[begin Input data]
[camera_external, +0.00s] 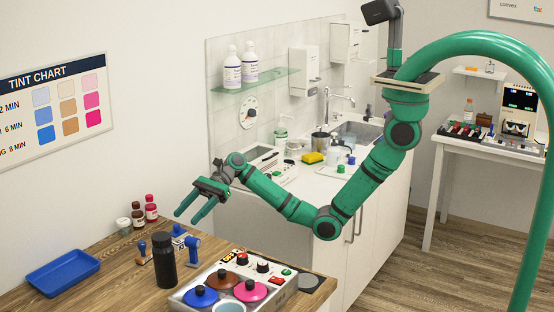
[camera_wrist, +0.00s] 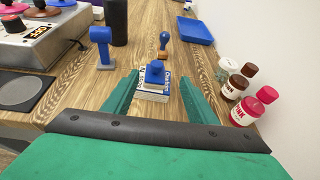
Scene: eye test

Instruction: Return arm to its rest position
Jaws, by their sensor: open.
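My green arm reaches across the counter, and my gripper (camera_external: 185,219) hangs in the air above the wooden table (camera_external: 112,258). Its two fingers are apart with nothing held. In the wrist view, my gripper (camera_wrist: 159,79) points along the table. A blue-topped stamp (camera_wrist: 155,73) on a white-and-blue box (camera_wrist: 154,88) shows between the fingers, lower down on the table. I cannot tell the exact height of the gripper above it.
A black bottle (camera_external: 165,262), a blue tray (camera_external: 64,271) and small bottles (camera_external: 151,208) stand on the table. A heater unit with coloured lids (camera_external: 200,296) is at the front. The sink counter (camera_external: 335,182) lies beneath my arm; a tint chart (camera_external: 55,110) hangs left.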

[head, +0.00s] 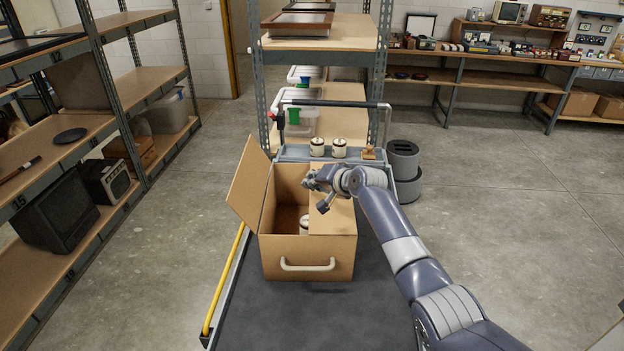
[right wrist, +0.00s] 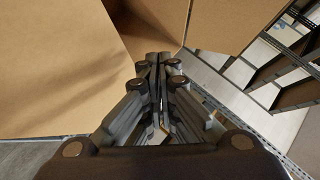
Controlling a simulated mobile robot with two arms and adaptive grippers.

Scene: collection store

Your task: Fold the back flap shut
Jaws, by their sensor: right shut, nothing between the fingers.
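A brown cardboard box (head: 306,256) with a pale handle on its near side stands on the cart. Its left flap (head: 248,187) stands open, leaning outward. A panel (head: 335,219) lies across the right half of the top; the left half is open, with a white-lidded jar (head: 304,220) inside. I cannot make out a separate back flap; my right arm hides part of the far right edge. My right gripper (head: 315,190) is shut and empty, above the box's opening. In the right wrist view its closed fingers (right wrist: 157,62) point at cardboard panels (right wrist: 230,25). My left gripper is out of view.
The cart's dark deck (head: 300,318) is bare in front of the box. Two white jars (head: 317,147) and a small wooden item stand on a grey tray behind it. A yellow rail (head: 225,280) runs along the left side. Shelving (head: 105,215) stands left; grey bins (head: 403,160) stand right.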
[end Input data]
[begin Input data]
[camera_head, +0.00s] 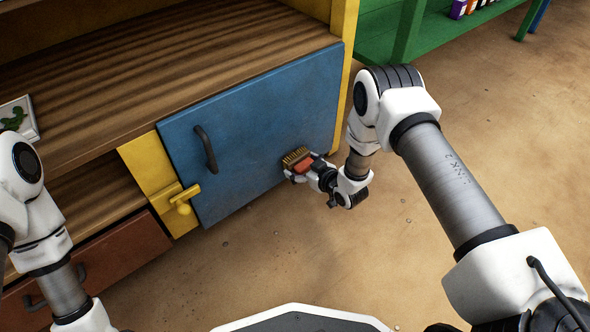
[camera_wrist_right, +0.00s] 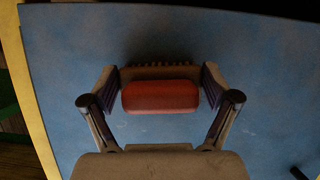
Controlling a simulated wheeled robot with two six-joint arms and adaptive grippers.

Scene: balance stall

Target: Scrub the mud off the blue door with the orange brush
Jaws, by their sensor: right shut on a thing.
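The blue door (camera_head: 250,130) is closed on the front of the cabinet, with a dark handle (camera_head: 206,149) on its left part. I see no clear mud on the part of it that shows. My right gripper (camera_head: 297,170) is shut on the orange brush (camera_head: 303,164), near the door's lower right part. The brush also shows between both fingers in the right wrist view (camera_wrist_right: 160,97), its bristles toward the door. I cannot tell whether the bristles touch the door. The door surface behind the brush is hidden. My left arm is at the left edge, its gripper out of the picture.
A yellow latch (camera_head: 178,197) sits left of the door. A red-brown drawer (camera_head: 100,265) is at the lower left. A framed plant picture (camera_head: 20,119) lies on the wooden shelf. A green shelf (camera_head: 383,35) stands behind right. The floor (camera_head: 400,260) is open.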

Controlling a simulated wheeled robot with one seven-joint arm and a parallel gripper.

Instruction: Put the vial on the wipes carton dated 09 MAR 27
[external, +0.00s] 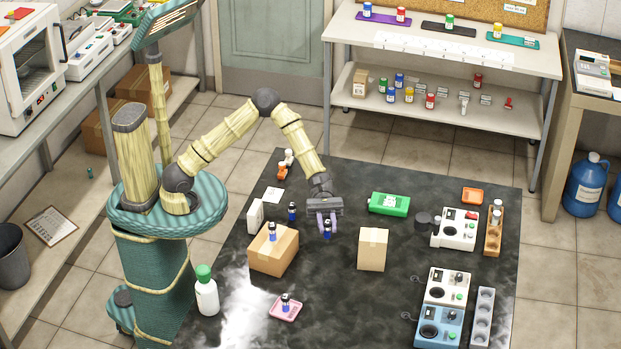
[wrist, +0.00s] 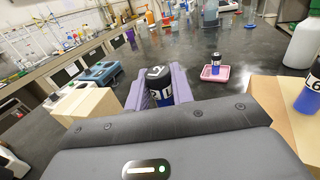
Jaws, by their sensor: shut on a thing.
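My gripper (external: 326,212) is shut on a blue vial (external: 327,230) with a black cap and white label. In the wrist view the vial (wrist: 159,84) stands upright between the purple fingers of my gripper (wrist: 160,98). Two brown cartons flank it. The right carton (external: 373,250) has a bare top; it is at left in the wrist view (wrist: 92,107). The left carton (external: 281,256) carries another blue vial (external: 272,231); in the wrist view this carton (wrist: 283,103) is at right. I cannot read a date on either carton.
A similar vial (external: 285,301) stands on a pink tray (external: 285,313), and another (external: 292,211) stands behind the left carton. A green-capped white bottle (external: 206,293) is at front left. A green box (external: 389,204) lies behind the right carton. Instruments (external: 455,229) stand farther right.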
[end Input data]
__Aim__
Gather all lines from the records above in which "Controlling" appears.

__Solution for this task__
Controlling a simulated mobile robot with two arms and adaptive grippers.
Controlling a simulated wheeled robot with two six-joint arms and adaptive grippers.
Controlling a simulated wheeled robot with one seven-joint arm and a parallel gripper.

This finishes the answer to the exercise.